Evil Dead – Review

[do action=”film-review”/]

WHAT’S IT ABOUT?

Teenager Mia (Jane Levy) has a long-running drug problem, so her twenty something brother David (Shiloh Fernandez) and a group of his friends take her to spend a week in their cabin in the woods, where there’ll be nothing around to tempt her if she’s struggling to stay clean.

Smelling a foul stench, they find a hatch in the floor and go down to explore. Among the rotting dead mammals and ominous paraphernalia, they find a mysterious old leather-bound book, wrapped in barbed wire.

Despite warnings not to open it, the geek of the group, Eric (Lou Taylor Pucci) can’t resist uncovering its secrets. Interspersed between blood-spattered creepy drawings, depicting demons and torture are incantations written in blood. He feels compelled to read them out aloud.

The evil spells summon a demon who, one by one, possesses the group, creating hell on earth as they carve each other up and rip each other to pieces.

Can any of them work out what’s going on and discover how to banish the demons back to hell, before it’s too late?

WHAT’S IT LIKE?

After a handful of short films, the Uruguayan director Fede Alvarez made a five minute science fiction about giant robots invading earth. On a tiny budget, Panic Attack was such a highly accomplished special effects masterpiece that it’s now attracted more than seven million hits on You Tube and within a month of being uploaded, persuaded Sam Raimi to sign him up to direct this reworking his 1981 classic horror.

Evil Dead 2013 is somewhere between a remake, a reboot (number 2 is on the way) and a sequel, with the story being similar enough to be recognisable but different enough to stand alone. But this isn’t about the story.

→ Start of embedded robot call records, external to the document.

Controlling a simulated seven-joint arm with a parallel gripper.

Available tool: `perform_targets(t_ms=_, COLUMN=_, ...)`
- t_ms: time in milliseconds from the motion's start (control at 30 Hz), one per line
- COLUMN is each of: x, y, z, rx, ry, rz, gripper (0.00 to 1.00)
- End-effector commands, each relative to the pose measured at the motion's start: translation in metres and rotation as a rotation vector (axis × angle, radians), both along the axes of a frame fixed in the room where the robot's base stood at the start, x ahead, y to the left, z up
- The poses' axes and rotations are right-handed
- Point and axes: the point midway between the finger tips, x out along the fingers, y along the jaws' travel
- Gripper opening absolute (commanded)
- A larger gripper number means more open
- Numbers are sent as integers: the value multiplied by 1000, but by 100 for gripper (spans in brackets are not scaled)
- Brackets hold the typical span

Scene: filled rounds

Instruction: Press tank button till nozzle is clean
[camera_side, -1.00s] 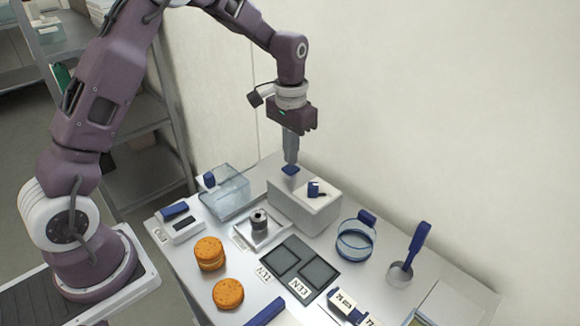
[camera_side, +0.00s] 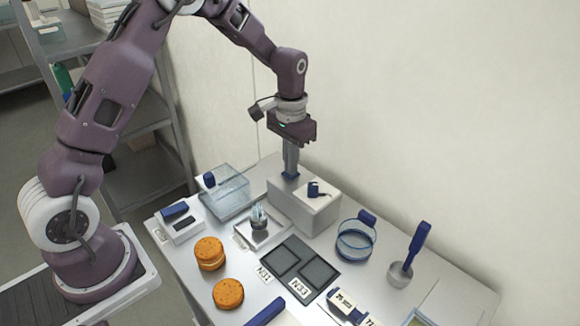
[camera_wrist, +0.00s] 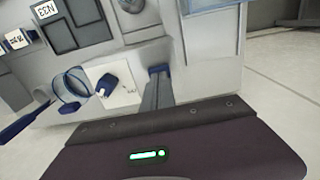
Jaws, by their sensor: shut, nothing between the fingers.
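The tank is a white box (camera_side: 304,207) at the back of the table against the wall. Its blue button (camera_side: 291,176) is on the top. My gripper (camera_side: 291,172) is shut and points down, its fingertips on the button; the button's blue edge also shows at the fingertips in the wrist view (camera_wrist: 159,68). A grey nozzle (camera_side: 259,225) stands upright on a small square metal tray (camera_side: 250,238) in front of the tank. Pale, whitish jets rise around the nozzle's top, so its surface there is partly hidden. I cannot tell how clean it is.
A blue tap-like fitting (camera_side: 315,189) sits on the tank's right side. A clear bin (camera_side: 225,195) stands left, with orange rounds (camera_side: 228,294) in front.

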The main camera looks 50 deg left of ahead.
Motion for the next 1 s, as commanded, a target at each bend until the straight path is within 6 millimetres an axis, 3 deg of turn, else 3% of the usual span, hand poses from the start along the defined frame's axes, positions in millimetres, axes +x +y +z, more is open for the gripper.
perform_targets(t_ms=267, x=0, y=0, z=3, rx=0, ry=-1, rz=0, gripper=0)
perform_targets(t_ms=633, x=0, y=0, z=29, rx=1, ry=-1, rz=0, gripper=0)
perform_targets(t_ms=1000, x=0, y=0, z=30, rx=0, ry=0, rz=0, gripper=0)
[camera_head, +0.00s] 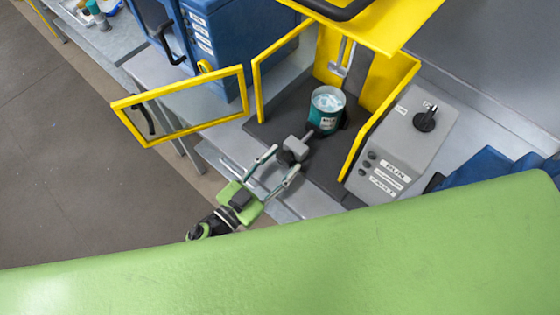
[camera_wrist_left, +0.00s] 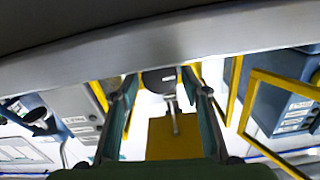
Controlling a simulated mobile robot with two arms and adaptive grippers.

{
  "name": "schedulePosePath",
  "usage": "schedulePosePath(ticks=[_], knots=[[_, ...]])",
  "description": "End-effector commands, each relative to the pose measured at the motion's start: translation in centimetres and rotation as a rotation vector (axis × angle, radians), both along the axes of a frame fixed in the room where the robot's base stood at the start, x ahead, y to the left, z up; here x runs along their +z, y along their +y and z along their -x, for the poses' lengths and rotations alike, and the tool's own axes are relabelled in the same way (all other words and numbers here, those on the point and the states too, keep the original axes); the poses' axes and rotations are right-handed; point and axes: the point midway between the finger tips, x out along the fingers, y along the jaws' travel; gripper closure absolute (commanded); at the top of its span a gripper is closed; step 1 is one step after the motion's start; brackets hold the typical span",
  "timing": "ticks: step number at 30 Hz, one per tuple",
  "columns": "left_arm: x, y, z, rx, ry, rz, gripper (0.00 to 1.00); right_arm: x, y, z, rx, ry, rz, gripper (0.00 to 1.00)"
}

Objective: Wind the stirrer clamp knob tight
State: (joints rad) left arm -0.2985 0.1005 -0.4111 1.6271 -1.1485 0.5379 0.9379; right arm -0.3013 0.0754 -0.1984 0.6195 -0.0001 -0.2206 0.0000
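The stirrer clamp is a grey block (camera_head: 299,147) at the front of the yellow-framed stirrer enclosure. Its dark round knob (camera_head: 285,158) faces my left gripper and also shows in the left wrist view (camera_wrist_left: 159,80). My left gripper (camera_head: 285,157) reaches up from below with its two fingers spread, one on each side of the knob. In the left wrist view the fingertips (camera_wrist_left: 160,76) stand apart with the knob between them; I see no clear contact. A teal can (camera_head: 326,110) stands behind the clamp, below the stirrer shafts (camera_head: 341,58). My right gripper is out of view.
The yellow-framed door (camera_head: 187,106) stands open at the left. A grey control box (camera_head: 402,142) with a black dial (camera_head: 425,120) is at the right. A blue cabinet (camera_head: 218,40) stands behind the door. The floor (camera_head: 75,150) at left is clear.

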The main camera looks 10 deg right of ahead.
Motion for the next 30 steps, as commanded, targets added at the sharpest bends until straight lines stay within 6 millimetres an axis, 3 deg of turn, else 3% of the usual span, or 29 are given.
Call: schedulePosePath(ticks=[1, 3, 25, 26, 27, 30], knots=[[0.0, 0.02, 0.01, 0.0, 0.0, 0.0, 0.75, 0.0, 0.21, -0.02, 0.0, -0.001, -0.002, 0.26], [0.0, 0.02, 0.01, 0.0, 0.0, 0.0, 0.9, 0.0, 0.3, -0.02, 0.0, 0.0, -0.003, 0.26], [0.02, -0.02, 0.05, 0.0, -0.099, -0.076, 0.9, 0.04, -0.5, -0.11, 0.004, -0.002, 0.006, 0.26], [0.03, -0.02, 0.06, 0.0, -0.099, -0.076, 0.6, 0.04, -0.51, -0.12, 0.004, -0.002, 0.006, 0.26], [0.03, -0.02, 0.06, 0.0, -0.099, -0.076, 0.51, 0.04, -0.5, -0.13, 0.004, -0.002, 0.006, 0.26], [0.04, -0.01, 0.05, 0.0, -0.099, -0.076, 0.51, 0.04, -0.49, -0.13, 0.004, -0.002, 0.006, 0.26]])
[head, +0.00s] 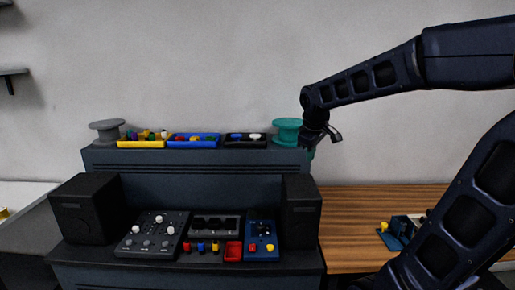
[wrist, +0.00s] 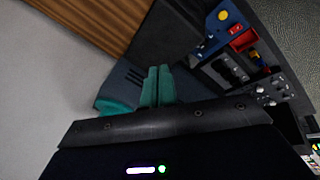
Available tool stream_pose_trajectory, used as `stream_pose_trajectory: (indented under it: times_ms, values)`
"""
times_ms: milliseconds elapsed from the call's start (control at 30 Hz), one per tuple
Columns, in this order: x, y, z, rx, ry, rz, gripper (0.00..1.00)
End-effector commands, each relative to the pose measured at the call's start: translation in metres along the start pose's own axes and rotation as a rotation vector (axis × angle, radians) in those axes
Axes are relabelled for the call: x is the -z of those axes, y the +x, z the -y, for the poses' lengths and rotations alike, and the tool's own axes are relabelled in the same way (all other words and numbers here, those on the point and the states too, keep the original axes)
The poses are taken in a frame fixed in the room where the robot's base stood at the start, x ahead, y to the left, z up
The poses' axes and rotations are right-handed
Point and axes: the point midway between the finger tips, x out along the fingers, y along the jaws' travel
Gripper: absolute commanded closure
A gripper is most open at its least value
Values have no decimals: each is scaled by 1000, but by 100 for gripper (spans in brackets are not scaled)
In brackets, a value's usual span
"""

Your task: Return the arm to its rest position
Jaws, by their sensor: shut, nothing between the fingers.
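My arm reaches in from the right in the head view and bends down at the back right corner of the dark console (head: 200,160). My gripper (head: 311,154) points down there, just right of a teal spool (head: 287,131) on the console's top ledge. In the wrist view the two teal fingers of my gripper (wrist: 158,69) lie side by side, closed with nothing between them. The teal spool (wrist: 113,106) shows partly behind them at left. Whether the gripper touches the console or the spool cannot be told.
A grey spool (head: 106,130) and yellow (head: 141,144), blue (head: 193,144) and black trays (head: 246,145) line the ledge. Two black speakers (head: 87,209) (head: 301,210) flank control panels below. The wooden table (head: 350,215) at right has a blue item (head: 393,236) on it.

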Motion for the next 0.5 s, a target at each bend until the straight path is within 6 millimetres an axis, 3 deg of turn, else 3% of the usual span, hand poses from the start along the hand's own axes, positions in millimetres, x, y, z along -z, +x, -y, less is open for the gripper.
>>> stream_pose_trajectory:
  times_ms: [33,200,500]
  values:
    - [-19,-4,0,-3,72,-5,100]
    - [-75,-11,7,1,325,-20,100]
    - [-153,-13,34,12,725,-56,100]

With a bunch of unknown – or at the very least little known – actors, we don’t get to know or like any of them enough to care how many pieces they end up in – it’s just one of those films that conjures up as many grisly deaths as the size of the cast allows.

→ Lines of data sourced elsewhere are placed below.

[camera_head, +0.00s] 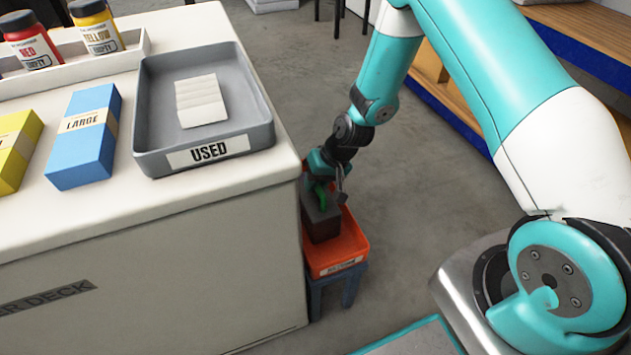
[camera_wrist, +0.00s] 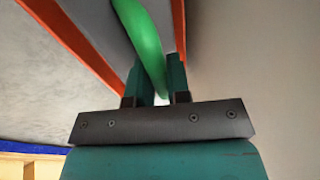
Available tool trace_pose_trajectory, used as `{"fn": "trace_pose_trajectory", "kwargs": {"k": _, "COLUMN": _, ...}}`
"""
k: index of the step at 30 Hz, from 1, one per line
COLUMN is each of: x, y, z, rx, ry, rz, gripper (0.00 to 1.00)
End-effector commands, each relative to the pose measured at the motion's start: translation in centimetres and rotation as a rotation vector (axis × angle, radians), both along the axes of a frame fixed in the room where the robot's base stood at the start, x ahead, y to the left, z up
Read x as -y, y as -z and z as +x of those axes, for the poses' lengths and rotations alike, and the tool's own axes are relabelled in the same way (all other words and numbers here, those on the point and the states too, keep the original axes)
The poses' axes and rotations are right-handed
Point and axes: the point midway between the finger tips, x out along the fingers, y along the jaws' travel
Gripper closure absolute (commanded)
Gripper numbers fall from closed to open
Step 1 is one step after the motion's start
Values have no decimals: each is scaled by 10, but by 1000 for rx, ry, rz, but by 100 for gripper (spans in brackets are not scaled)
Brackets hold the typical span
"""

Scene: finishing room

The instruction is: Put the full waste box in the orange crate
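The waste box (camera_head: 319,222) is a dark grey box with a green handle (camera_head: 320,193). It stands upright inside the orange crate (camera_head: 345,250), toward the crate's back; I cannot tell whether its base rests on the crate floor. My gripper (camera_head: 326,172) is right above the box at the handle. In the wrist view, the green handle (camera_wrist: 148,48) runs between the two fingers of my gripper (camera_wrist: 163,72), which are close on it. The grey box (camera_wrist: 92,22) and the orange crate walls (camera_wrist: 72,38) show around it. The box's contents are hidden.
The orange crate sits on a blue stool (camera_head: 349,289) close against the white counter (camera_head: 200,265). On the counter are a grey tray marked USED (camera_head: 258,113), a blue box (camera_head: 85,138) and paint jars. Open floor (camera_head: 420,200) lies to the right; shelves stand behind.

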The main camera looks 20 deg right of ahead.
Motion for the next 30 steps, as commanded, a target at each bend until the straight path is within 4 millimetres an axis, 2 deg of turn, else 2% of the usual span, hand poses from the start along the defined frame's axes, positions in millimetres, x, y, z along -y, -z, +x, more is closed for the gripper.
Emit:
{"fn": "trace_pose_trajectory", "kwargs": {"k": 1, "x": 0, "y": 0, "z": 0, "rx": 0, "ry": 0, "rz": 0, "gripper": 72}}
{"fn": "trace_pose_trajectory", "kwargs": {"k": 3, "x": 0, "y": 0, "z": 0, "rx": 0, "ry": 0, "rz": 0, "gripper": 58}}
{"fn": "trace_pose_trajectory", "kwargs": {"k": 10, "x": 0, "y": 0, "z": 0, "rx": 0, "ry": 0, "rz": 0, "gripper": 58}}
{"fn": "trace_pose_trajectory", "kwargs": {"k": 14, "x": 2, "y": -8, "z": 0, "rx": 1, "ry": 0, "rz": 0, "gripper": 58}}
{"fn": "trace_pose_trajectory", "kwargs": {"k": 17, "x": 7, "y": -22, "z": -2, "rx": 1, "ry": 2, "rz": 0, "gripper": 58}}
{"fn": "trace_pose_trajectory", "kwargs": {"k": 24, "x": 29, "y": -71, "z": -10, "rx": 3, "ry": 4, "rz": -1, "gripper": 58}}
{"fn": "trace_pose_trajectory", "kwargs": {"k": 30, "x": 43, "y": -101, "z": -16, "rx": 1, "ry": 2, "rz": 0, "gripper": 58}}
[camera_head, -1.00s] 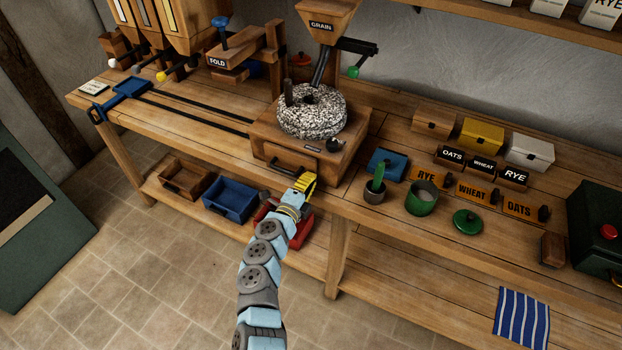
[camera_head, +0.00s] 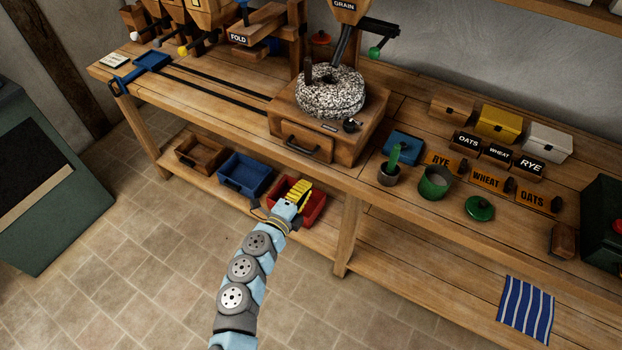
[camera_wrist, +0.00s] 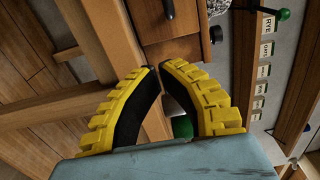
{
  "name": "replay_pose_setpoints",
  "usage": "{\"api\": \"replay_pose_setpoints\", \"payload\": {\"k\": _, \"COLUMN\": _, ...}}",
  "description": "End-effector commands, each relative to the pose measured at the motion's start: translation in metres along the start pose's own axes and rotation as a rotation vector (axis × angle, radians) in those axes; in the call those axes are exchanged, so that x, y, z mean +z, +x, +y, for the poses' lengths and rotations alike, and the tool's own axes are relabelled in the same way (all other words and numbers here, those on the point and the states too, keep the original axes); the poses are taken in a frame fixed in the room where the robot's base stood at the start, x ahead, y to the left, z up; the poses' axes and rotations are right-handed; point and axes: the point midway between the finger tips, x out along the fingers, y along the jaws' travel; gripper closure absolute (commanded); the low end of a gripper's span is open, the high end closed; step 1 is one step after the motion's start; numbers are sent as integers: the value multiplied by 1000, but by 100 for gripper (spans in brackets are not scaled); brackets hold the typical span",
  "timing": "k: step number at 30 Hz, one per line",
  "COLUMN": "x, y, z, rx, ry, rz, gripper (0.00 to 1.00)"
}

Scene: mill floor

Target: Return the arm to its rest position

It’s certainly imaginative in the way it dispenses of its characters, and the horror is nasty enough to make even the least squeamish viewers hide behind their fingers or wince in anticipation, but these elements are there for shock value, rather than serving any narrative purpose.

This is perhaps attributing too much respect to a genre that is not trying to engage our minds and instead wants to upset our stomachs.

Evil Dead is not clever, but it will tick the right boxes for film-goers who enjoy watching charmless protagonists slashing each other – and themselves – to bits, with the aid of demonic visitors from the underworld.